• What the exercise asks
Among the lines of these entries, how many hold the word "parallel"? State only the number.

• Supplied material
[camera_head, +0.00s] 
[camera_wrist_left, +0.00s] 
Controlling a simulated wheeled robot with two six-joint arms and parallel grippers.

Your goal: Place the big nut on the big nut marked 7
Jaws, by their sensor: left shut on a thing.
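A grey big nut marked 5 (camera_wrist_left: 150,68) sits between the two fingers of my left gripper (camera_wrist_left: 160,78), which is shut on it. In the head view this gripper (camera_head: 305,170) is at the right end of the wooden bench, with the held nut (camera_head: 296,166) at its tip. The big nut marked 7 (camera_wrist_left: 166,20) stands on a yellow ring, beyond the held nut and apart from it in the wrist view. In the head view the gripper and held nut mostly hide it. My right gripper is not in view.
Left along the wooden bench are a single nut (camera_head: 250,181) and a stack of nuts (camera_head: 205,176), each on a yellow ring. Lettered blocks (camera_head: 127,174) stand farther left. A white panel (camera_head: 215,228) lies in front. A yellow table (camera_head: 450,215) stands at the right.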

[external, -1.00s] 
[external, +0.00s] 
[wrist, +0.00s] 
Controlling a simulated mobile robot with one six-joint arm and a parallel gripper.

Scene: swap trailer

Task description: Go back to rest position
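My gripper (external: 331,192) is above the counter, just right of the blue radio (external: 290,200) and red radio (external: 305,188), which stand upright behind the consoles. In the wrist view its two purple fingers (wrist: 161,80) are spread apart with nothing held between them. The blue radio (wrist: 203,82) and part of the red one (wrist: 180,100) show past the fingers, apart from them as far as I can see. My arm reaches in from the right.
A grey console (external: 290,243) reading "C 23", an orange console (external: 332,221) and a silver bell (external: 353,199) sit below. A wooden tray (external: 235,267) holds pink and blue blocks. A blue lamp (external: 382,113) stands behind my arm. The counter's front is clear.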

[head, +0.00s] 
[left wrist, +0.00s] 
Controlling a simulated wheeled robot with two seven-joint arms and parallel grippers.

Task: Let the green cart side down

• Response below
3